§ **DESCRIPTION OF THE TASK**
Your task is to retype the lines between the line with "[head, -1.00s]" and the line with "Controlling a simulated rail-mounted", inclusive. Copy no pictures and no other lines.

§ **EXTRACTED ENTRIES**

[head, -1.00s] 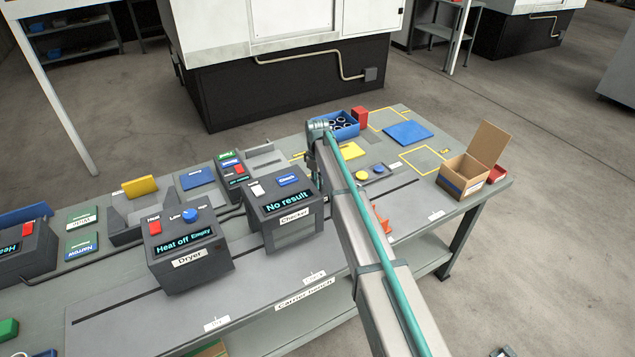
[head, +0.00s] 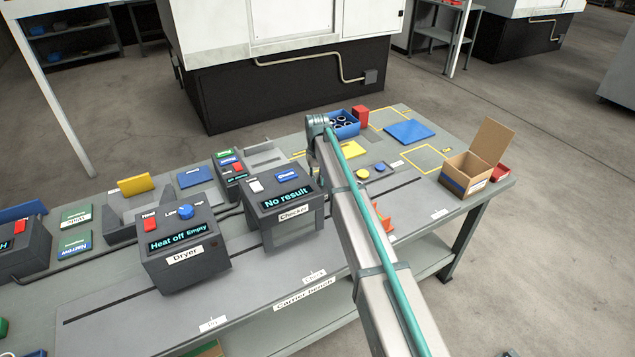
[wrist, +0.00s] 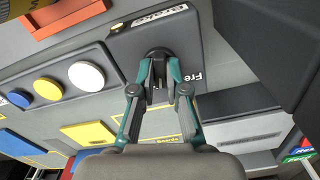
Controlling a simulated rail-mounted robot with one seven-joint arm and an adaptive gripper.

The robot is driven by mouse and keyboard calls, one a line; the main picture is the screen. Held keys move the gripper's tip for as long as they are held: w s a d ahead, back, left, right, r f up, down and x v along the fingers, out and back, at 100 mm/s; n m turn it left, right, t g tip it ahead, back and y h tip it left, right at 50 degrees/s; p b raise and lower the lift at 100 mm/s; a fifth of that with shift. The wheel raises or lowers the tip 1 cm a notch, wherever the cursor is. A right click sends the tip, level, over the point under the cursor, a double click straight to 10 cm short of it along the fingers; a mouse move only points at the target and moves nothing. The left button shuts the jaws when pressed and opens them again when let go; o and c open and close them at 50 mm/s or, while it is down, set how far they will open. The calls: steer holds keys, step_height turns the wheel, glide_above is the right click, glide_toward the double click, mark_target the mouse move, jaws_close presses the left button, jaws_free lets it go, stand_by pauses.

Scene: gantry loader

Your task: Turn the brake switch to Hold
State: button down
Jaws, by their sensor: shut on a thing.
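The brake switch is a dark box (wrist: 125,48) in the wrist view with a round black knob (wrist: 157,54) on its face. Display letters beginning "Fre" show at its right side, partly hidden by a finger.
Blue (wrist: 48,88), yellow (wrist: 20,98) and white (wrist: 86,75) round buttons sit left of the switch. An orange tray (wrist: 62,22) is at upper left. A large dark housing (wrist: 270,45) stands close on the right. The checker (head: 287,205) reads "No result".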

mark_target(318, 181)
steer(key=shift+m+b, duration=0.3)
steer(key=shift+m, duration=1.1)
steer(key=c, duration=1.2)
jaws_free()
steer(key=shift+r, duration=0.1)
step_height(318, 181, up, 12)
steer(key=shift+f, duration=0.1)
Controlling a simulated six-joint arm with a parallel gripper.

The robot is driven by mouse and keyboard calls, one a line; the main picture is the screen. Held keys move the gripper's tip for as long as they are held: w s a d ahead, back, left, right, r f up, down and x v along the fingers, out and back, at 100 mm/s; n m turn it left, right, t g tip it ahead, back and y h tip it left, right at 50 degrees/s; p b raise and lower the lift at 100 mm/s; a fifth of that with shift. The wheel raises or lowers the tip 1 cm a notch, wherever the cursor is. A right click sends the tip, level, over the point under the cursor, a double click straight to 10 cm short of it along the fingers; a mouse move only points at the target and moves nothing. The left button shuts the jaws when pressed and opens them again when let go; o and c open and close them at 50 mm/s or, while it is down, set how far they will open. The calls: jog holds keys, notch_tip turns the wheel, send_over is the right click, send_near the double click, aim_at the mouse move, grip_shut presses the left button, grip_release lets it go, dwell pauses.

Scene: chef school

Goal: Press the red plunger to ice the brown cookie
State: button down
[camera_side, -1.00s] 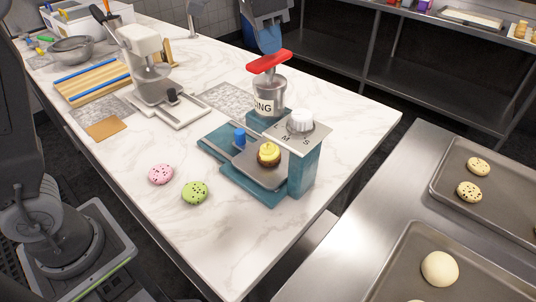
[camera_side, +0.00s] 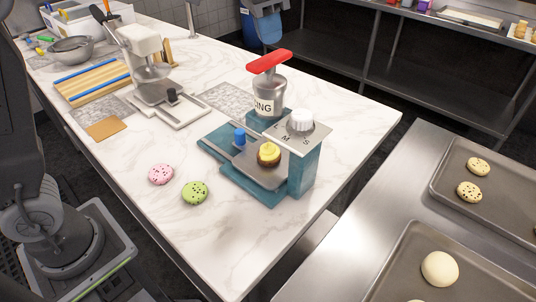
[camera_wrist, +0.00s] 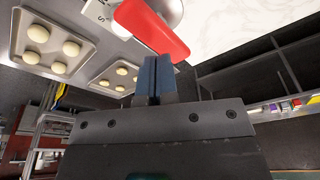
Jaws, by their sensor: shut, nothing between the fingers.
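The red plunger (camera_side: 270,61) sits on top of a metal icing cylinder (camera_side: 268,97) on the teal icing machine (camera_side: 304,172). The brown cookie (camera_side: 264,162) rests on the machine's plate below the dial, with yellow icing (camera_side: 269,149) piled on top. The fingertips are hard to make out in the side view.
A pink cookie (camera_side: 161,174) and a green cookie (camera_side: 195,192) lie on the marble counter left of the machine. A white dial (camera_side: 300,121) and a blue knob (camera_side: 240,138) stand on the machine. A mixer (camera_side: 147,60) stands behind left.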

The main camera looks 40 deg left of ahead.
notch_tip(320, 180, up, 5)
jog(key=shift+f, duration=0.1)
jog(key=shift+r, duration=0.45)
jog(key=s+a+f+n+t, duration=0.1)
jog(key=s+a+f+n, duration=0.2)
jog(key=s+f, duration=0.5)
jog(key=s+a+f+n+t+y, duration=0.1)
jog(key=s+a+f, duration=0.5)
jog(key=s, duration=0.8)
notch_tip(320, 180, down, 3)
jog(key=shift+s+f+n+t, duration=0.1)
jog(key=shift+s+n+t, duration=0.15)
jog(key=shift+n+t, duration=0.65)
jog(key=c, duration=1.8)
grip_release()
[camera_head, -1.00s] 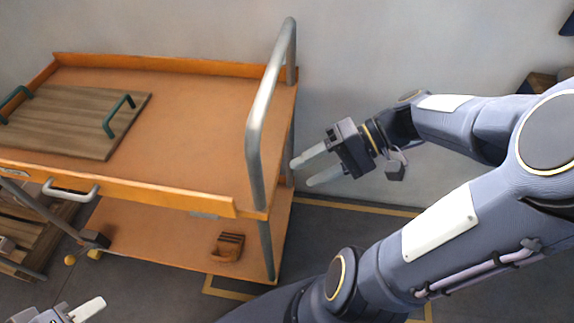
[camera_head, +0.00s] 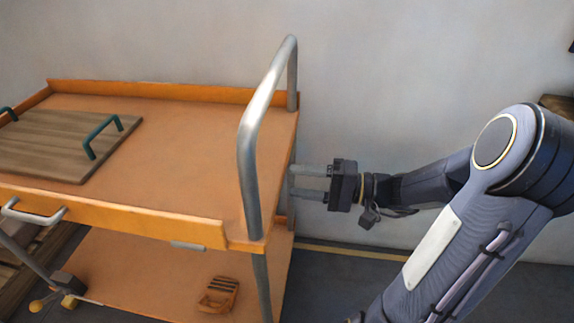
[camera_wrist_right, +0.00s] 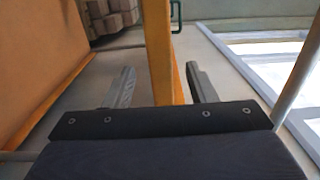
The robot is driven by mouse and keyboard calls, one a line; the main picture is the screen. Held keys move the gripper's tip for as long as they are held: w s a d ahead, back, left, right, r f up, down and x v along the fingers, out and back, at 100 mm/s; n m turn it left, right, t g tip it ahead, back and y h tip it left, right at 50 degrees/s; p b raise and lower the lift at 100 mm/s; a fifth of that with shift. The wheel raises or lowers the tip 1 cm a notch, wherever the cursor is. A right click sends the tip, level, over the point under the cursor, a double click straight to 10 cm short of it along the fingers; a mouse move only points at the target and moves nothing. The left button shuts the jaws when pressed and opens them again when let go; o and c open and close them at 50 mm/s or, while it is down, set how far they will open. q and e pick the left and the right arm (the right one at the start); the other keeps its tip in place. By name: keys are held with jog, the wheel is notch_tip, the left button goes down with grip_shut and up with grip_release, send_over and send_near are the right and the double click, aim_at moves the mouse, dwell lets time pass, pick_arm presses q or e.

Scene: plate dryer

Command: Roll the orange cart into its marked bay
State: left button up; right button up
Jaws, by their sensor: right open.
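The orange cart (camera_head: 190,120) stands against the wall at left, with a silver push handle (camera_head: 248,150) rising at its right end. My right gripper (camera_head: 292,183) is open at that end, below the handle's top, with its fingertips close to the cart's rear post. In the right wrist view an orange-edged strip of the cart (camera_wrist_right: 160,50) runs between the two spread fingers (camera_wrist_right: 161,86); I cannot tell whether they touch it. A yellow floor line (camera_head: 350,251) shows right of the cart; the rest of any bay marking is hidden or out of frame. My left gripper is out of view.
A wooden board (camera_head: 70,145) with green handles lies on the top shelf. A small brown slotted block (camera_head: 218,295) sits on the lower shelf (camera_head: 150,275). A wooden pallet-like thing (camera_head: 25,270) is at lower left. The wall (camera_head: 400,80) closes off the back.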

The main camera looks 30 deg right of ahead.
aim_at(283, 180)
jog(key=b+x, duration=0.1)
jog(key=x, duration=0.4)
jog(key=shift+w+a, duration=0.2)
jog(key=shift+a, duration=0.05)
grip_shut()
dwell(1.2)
* * *
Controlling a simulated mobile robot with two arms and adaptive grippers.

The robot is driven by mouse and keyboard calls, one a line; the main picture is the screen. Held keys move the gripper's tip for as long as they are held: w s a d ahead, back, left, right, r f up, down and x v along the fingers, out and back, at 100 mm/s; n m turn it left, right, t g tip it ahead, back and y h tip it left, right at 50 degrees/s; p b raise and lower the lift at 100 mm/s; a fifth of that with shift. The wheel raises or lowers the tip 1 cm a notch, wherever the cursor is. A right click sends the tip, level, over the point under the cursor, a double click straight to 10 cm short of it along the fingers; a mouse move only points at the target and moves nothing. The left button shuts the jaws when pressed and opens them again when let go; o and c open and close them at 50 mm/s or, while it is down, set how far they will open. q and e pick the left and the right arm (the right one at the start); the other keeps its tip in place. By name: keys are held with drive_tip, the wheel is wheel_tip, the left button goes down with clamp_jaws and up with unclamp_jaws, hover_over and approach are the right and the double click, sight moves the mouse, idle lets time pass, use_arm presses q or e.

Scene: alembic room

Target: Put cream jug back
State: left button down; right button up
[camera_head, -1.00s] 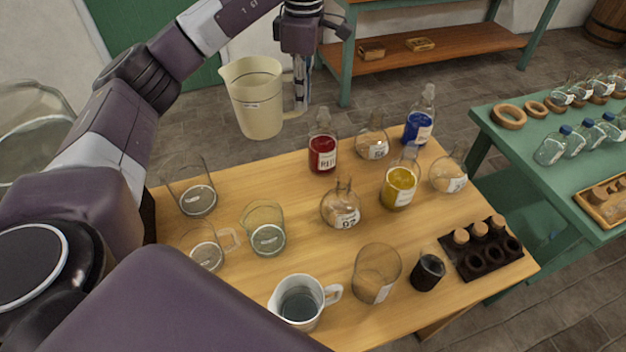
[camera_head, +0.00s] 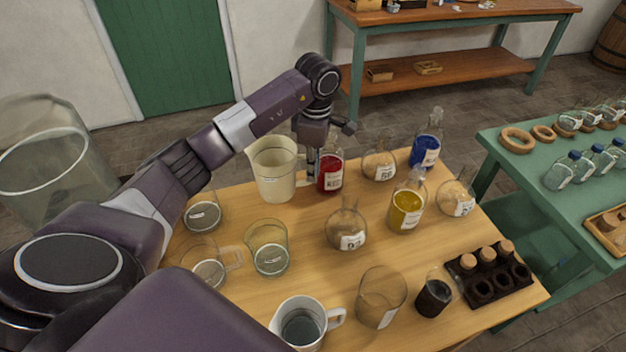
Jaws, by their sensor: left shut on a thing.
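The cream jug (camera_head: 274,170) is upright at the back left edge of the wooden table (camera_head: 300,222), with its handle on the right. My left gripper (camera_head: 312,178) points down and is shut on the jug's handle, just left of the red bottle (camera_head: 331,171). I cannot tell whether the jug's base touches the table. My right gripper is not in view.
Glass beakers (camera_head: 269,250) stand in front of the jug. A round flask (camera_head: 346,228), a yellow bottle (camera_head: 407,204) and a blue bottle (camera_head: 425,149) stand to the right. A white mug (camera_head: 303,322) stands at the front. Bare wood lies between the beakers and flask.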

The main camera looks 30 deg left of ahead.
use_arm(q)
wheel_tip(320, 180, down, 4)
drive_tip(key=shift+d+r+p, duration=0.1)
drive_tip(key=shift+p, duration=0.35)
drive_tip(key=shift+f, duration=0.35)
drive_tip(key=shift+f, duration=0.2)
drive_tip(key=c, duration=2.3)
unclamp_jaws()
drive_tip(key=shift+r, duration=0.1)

§ **THE ANSWER**
[head, -1.00s] 
[head, +0.00s] 
[wrist, +0.00s] 
Controlling a simulated rail-mounted robot with one seven-joint arm and an adaptive gripper.

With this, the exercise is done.